Rows from a robot dataset
* BEGIN *

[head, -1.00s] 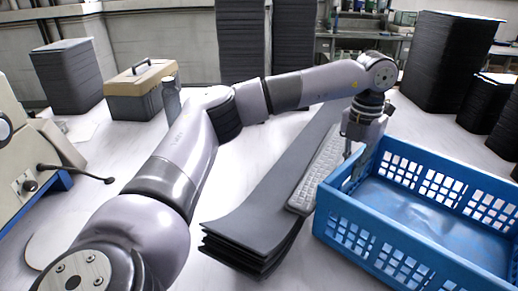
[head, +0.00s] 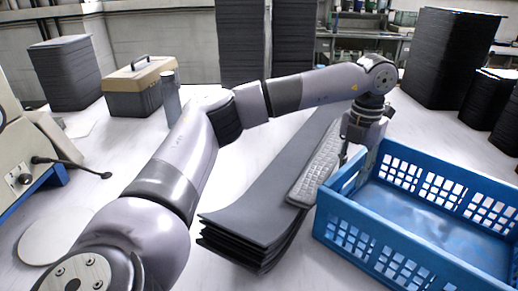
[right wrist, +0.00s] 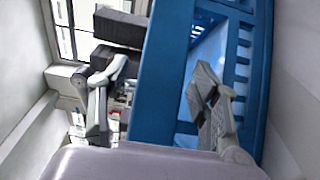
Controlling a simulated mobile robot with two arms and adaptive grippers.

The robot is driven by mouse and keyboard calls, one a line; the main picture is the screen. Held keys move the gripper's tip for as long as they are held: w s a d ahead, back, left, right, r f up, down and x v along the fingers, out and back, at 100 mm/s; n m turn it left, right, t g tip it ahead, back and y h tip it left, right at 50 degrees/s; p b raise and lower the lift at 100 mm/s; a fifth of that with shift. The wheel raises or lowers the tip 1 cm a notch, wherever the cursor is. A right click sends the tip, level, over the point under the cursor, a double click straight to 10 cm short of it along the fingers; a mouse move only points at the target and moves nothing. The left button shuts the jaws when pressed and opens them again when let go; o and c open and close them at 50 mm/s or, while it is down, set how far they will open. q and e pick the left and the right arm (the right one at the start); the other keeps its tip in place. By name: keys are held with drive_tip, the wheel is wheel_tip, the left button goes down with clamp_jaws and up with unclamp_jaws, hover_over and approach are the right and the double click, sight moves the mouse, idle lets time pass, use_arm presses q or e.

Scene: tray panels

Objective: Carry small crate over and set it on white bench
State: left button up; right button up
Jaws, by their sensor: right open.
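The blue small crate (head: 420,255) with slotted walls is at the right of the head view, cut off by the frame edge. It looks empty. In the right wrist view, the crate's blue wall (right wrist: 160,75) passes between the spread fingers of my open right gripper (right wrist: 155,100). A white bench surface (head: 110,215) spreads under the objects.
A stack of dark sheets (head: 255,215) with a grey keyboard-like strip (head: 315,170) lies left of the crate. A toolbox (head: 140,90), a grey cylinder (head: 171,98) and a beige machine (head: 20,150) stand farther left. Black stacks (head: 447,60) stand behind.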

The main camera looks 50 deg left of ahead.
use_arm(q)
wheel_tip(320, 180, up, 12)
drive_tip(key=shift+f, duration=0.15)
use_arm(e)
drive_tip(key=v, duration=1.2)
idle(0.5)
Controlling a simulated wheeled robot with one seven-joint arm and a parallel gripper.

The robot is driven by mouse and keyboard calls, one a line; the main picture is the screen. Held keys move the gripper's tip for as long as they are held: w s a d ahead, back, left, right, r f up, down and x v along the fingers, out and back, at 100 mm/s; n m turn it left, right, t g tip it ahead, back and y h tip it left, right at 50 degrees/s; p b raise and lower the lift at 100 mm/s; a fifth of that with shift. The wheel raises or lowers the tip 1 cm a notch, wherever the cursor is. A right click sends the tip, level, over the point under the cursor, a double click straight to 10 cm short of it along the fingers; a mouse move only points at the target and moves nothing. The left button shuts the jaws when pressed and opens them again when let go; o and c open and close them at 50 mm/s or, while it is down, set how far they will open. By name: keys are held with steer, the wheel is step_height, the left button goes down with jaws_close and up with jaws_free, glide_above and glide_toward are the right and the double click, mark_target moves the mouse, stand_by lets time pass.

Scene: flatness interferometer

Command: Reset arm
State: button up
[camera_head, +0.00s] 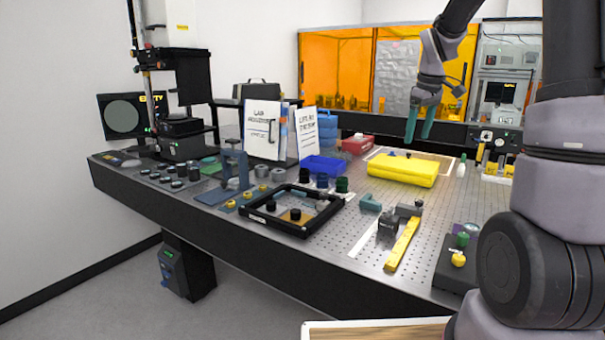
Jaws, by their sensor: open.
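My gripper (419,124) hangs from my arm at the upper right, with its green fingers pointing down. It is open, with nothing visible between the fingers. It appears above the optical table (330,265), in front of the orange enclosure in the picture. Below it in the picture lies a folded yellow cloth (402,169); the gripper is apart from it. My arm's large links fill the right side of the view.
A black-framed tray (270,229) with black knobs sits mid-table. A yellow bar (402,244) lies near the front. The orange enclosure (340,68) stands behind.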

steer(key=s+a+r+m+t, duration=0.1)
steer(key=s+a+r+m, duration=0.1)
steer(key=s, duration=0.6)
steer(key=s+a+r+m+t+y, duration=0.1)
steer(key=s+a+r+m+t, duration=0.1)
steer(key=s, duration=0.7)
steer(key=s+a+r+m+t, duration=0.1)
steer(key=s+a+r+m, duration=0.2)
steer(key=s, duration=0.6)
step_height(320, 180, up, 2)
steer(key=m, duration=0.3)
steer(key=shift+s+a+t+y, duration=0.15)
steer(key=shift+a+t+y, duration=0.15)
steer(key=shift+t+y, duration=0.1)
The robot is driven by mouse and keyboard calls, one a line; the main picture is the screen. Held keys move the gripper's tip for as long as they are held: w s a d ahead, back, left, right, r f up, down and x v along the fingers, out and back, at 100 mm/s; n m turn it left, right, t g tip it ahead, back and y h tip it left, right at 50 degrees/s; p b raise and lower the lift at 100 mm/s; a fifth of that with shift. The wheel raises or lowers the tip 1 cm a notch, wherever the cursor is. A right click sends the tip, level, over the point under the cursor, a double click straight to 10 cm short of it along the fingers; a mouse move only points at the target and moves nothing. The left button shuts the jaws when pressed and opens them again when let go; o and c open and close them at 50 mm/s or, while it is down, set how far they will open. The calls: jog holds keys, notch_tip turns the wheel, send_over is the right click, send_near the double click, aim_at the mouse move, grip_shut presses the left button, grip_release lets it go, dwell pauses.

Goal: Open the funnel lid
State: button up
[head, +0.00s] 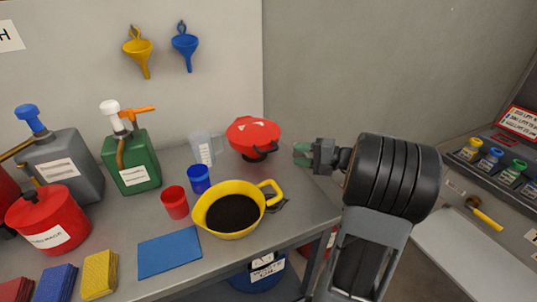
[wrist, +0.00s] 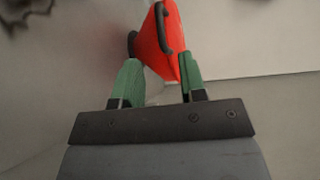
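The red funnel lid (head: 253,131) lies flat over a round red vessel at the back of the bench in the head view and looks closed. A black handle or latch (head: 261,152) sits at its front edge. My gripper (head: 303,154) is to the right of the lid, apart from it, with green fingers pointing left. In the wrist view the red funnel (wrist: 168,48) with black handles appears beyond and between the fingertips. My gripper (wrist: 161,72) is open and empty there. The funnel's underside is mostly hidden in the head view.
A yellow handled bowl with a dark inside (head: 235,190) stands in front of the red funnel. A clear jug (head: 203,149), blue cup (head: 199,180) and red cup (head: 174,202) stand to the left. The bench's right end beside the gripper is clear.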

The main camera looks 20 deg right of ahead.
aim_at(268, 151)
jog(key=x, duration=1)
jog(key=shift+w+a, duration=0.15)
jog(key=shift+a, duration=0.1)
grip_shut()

* END *
* BEGIN *

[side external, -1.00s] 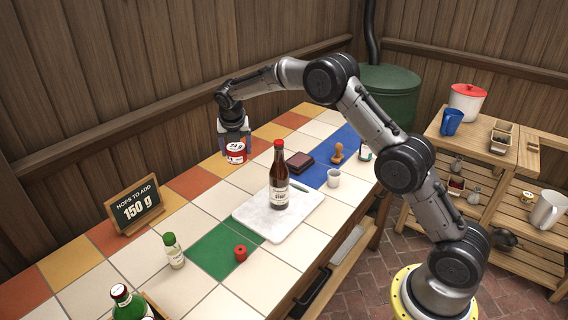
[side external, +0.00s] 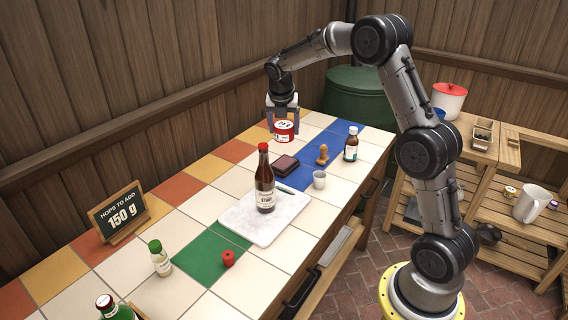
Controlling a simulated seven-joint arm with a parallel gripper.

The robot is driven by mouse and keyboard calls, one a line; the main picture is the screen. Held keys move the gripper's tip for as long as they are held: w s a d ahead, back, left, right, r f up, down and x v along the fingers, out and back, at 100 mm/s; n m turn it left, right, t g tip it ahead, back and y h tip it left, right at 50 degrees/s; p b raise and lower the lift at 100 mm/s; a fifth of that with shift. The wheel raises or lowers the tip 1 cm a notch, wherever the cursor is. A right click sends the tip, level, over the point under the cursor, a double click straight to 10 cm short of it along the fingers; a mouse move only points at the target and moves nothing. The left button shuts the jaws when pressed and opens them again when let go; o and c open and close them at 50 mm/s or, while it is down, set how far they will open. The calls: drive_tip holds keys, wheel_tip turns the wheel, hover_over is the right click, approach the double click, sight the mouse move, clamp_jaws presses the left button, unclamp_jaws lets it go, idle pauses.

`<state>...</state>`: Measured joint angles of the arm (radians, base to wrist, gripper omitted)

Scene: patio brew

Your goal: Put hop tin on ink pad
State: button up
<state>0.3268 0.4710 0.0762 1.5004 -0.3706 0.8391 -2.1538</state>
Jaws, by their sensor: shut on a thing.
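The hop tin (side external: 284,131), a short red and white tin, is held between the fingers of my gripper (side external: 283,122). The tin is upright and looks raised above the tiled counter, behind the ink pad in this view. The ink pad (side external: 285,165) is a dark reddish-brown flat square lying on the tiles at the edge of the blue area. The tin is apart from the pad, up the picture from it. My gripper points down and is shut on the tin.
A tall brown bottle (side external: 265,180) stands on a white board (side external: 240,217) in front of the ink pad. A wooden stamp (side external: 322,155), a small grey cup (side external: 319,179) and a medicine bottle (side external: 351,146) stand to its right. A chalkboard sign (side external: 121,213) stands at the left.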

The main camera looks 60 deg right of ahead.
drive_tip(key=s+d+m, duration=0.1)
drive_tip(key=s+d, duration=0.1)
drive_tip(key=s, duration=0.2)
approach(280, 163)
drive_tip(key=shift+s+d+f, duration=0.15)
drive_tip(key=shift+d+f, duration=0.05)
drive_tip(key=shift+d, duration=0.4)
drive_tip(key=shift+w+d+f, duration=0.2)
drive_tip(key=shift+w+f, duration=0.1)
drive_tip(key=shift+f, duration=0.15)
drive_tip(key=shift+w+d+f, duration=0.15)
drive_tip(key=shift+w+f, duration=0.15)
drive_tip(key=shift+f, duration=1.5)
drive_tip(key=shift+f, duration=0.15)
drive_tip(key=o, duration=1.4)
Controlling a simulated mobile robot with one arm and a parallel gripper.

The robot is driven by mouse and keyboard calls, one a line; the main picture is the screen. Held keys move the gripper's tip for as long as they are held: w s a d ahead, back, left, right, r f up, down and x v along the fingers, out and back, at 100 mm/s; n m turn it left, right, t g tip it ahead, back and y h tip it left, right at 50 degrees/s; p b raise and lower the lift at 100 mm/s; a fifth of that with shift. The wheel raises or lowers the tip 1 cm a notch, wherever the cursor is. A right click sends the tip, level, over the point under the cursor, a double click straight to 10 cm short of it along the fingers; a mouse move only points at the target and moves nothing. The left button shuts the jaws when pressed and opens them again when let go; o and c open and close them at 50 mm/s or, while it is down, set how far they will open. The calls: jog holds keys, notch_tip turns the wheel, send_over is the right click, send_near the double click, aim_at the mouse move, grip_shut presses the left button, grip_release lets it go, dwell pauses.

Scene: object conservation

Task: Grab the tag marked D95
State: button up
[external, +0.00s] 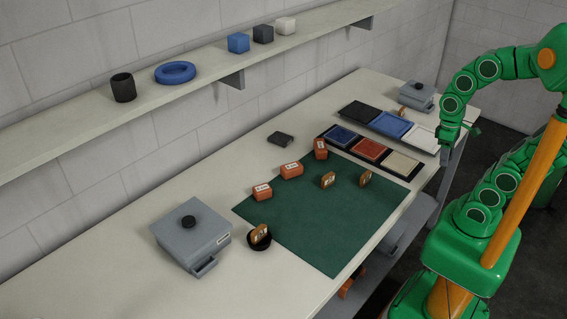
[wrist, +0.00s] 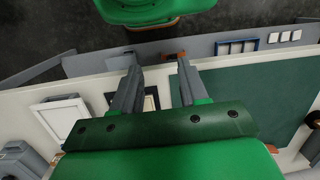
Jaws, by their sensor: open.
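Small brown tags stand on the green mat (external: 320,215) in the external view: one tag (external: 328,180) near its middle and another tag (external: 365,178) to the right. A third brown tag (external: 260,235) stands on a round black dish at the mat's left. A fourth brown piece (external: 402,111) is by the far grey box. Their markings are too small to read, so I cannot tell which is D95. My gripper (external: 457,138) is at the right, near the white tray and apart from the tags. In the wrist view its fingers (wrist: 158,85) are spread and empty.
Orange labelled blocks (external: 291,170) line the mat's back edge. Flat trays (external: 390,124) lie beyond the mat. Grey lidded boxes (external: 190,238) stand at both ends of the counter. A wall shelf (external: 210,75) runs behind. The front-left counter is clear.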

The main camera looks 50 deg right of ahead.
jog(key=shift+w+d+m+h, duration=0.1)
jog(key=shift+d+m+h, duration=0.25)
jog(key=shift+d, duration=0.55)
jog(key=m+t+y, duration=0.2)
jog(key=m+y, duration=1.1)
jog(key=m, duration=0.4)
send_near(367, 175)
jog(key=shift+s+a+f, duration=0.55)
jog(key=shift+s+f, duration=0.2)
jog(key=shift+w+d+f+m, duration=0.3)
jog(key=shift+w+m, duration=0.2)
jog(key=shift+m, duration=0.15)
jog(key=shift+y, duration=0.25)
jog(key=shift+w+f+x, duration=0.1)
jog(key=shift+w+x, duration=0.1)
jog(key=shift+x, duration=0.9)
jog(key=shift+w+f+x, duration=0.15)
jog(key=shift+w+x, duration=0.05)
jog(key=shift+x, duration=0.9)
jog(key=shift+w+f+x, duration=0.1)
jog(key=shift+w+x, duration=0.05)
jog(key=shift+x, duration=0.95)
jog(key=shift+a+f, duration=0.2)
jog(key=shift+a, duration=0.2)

* END *

Take each line of the material that contains the word "seven" and list it.

Controlling a simulated wheeled robot with one seven-joint arm and a parallel gripper.
Controlling a simulated seven-joint arm with a parallel gripper.

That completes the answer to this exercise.